What name, what skill, what faith hast thou in things!

What light in searching the most antique springs!

What weight, and what authoritie in thy speech!

Men scarce can make that doubt, but thou canst teach.

Britannia drew the highest praise from Camden’s contemporaries and scholars across Europe, and its author played a vital role in the development and dissemination of scholarship. He established the Camden Professorship of Ancient History at Oxford University in 1622 (which continues today) and was a founding figure, along with Sir Robert Cotton – who collected the famous library named after him – of the Society of Antiquaries.

We can measure the cultural impact of Camden’s masterpiece in those works that adopted and adapted his chorographical vision of Britain. Fairyland, the fantastical setting for Spenser’s epic romance The Faerie Queene (1590, 1596), was peopled by historical analogies, familiar legends, and magical allegories, yet it was also populated by ‘endlesse moniments’: ancient weapons, scrolls, relics and other remnants. Not only that, but Spenser imagined Fairyland with close attention to its physical features, including rivers, mountains, caves, coasts and, famously, ‘the plaine’ across which the ‘Gentle Knight’ comes ‘pricking’ in the opening of Book I. ‘The Marriage of Thames and Medway’, the chorographical centrepiece of The Faerie Queene, imagines the two rivers and their peoples, regions, myths and stories, converging at a sumptuous banquet. The poem is typical of Spenser’s romantic imagination, but Camden’s ‘De connubio Tamae et Isis’ (‘On the Marriage of the Thames and Isis’) from Britannia supplied the blueprint.

In Shakespeare’s Henry IV, Part I (1598), Hotspur, Glendower, Worcester and Mortimer, plotting to overthrow the king, examine a map of England to ‘divide our right / According to our threefold order ta’en’. Hotspsur demonstrates a chorographer’s eye when he complains:

Methinks my moiety, north from Burton here,

In quantity equals not one of yours.

See how this river comes me cranking in

And cuts me from the best of all my land

A huge half-moon, a monstrous cantle out.

I’ll have the current in this place dammed up,

And here the smug and silver Trent shall run

In a new channel, fair and evenly.

It shall not wind with such a deep indent

To rob me of so rich a bottom here.

Shakespeare returned to chorography in King Lear (1606). The famous opening scene sees the king ordering: ‘Give me the map there. Know that we have divided / In three our kingdom’, giving to Goneril ‘shadowy forests and with champains riched, / With plenteous rivers and wide-skirted meads’ and to Regan another ‘ample third of our fair kingdom’ before Cordelia, refusing flattery, ends up with ‘nothing’.

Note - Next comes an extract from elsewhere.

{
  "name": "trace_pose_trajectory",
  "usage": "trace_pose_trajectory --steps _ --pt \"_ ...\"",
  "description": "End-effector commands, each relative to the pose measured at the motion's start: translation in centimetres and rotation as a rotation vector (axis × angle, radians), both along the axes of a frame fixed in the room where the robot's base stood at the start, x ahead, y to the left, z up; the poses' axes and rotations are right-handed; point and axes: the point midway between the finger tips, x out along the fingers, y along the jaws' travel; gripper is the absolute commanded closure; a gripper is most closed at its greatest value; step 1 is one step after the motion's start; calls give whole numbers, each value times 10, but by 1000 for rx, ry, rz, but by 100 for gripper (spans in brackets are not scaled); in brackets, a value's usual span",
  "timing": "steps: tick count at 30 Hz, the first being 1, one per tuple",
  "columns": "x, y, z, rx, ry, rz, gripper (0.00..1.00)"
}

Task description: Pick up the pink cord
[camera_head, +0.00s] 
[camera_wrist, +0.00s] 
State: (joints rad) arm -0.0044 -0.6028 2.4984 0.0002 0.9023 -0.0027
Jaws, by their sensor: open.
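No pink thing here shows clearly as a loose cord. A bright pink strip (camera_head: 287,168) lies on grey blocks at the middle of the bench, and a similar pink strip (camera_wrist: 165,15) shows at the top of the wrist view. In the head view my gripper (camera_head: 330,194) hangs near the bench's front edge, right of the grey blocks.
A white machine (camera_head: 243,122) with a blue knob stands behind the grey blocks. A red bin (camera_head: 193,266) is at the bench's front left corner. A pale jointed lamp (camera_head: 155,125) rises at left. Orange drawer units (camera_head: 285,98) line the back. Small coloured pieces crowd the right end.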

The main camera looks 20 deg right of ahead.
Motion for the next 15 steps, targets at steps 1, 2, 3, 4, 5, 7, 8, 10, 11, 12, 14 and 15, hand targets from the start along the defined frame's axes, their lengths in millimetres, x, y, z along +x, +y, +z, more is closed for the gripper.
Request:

John Stow’s Survey of London (1598, 1603) was another pioneering chorography. Before it, Stow had written chronicles, annals, summaries and epitomes of British history, but the Survey was a different beast. Born from Stow’s love of and curiosity about his city, it cited not only wills, parish registers, livery records, and the dispersed former monastic holdings but ballads, folktales, and oral testimonies. Stow’s Survey was also a socio-topographical history, attempting to record how London had changed  – culturally, economically, politically, spatially, architecturally – during a period of rapid transformation, examining tombs, muniments, epitaphs, rivers, roads, walls, bridges, wards, inns, colleges, merchants and trades, laws and customs, housing, water supply and sanitation, and ‘divers Roman and other Antique Curiosities’.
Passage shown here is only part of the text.